WHAT TO WORK ON: Begin at the top of the records below and return each line exactly through the line with "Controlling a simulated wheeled". Skip pictures.

[Robot episode data]
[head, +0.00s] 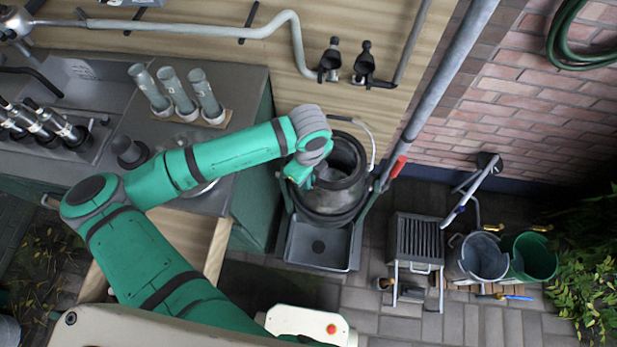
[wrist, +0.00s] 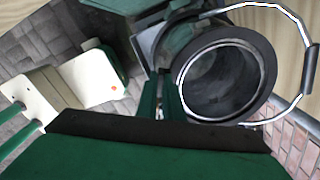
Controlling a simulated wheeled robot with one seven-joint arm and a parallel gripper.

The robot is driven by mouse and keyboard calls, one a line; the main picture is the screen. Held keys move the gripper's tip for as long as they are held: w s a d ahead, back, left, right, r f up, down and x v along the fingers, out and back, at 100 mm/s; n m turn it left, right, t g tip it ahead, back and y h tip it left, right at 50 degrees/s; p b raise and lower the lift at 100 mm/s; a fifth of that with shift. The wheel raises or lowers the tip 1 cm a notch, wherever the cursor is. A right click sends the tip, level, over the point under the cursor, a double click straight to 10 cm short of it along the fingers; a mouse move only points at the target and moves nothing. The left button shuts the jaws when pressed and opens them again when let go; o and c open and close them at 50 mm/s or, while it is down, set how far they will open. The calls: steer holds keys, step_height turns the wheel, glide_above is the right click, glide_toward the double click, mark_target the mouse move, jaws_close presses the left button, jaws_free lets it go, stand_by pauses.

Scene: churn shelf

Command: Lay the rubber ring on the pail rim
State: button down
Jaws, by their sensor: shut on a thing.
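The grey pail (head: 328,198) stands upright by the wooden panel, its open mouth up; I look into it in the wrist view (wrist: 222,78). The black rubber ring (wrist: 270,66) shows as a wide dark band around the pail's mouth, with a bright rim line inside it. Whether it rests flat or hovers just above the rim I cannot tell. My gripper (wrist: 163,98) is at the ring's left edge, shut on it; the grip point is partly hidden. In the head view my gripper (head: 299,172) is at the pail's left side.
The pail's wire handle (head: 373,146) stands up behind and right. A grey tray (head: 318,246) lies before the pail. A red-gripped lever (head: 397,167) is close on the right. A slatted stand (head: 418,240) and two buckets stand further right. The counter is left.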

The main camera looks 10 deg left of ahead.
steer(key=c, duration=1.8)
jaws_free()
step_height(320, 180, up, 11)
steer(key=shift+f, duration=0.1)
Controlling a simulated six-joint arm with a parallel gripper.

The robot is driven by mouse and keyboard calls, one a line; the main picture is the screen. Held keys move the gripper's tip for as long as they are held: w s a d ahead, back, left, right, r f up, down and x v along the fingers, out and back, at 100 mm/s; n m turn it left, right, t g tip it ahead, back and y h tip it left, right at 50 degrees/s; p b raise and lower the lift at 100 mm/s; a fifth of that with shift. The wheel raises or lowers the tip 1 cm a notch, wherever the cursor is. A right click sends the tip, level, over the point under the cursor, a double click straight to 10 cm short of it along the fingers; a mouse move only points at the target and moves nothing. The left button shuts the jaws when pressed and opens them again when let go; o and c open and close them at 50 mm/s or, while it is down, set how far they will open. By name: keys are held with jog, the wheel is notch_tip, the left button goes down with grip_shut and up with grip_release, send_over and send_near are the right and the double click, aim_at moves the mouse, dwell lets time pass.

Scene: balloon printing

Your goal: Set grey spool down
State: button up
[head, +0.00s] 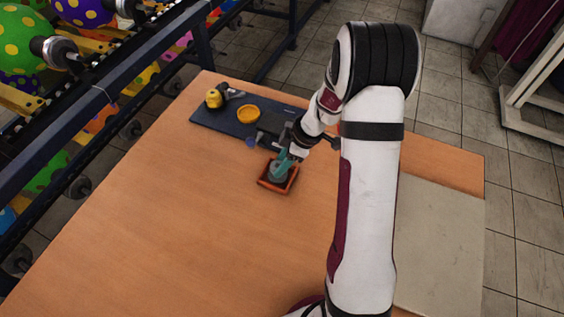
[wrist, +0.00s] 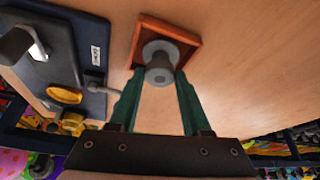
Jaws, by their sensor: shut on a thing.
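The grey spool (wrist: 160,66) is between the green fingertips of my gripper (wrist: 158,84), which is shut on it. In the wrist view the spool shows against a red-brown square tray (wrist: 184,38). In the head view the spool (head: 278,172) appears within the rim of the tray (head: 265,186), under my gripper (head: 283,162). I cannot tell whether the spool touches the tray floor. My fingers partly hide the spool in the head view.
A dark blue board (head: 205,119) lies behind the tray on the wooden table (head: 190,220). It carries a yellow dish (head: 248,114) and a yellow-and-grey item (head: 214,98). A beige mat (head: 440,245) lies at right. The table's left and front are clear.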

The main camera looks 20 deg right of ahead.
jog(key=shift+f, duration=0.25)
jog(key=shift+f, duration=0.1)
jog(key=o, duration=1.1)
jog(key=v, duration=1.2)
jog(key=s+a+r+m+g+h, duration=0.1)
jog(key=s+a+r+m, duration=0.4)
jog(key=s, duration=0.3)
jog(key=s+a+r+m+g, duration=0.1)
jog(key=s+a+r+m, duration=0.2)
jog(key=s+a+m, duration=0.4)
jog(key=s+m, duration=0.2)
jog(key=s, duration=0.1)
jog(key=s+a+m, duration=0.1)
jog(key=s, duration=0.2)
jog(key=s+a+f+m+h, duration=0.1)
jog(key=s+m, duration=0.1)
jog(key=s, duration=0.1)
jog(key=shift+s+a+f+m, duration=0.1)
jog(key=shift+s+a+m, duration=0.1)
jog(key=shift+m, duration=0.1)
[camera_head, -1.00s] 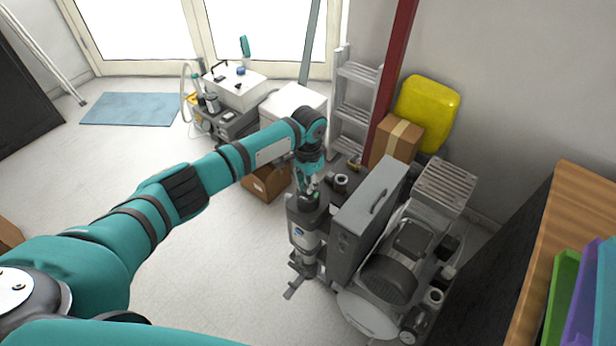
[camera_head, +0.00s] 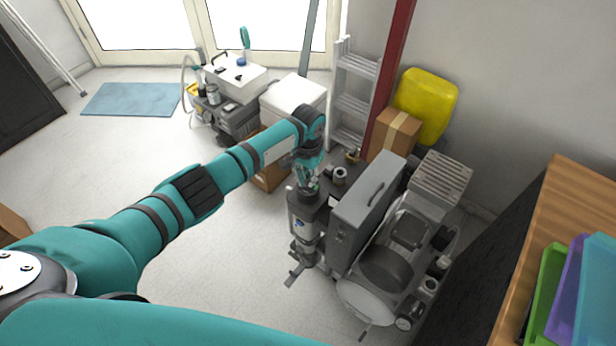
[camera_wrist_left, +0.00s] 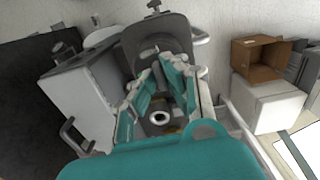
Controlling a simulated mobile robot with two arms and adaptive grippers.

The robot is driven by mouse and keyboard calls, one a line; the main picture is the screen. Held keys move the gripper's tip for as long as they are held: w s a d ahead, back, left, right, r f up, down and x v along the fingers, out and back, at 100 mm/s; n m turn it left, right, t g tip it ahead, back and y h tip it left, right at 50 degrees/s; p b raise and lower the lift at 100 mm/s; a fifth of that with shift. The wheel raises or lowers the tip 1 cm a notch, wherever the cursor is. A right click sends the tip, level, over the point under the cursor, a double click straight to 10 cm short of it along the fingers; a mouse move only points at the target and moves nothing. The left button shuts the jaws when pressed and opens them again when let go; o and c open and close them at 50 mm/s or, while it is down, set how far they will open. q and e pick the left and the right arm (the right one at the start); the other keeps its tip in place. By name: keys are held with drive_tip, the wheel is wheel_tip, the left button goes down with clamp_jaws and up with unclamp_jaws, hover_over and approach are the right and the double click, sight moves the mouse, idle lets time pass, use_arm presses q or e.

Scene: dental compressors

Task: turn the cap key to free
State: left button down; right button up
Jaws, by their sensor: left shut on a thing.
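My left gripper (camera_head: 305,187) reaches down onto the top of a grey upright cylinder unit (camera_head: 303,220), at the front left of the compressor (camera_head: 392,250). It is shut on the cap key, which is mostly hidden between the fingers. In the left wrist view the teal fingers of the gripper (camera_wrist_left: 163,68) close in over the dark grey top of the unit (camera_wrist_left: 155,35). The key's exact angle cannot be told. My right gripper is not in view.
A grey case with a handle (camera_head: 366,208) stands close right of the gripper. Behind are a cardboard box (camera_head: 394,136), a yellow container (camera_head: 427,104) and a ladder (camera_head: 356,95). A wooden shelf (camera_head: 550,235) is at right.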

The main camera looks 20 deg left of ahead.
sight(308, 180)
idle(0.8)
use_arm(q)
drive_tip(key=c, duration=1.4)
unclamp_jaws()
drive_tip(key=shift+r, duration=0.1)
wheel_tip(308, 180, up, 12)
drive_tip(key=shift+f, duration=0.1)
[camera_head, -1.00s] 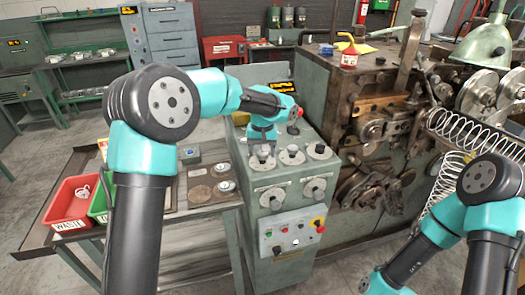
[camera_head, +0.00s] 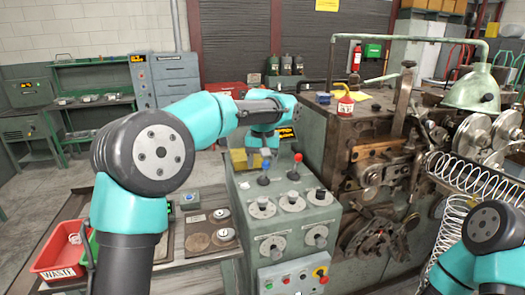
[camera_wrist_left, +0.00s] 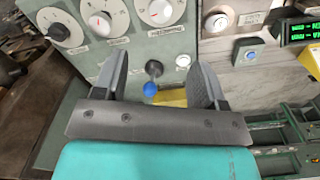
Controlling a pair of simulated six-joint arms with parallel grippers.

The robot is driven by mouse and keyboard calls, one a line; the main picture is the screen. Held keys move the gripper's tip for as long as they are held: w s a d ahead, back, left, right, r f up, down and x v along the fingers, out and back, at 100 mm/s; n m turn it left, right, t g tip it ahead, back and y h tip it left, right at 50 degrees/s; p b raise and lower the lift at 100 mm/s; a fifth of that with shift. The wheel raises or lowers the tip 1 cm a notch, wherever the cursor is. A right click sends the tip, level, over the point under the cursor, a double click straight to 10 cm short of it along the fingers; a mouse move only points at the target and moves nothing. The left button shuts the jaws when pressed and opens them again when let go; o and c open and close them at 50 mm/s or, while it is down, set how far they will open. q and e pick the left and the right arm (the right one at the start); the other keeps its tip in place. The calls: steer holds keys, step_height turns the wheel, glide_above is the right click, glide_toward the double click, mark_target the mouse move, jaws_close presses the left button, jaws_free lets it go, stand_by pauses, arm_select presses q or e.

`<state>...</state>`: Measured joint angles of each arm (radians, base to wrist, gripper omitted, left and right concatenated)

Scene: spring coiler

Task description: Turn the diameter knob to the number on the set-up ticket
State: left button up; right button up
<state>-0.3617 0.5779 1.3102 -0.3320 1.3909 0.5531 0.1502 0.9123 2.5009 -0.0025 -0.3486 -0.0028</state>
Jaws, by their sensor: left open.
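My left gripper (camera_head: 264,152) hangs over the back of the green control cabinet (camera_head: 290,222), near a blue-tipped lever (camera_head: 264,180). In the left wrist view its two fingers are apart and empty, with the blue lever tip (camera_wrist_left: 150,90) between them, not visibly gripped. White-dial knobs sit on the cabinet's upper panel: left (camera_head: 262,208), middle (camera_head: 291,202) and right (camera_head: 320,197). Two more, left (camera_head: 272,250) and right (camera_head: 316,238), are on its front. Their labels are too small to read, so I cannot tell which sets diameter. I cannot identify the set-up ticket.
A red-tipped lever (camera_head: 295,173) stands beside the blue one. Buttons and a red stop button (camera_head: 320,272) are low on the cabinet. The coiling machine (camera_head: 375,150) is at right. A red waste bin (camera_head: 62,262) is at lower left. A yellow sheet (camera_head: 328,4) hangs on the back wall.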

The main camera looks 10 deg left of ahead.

OUTPUT BELOW:
[head, +0.00s] 
[wrist, +0.00s] 
Controlling a simulated wheeled robot with one seven-joint arm and a parallel gripper.

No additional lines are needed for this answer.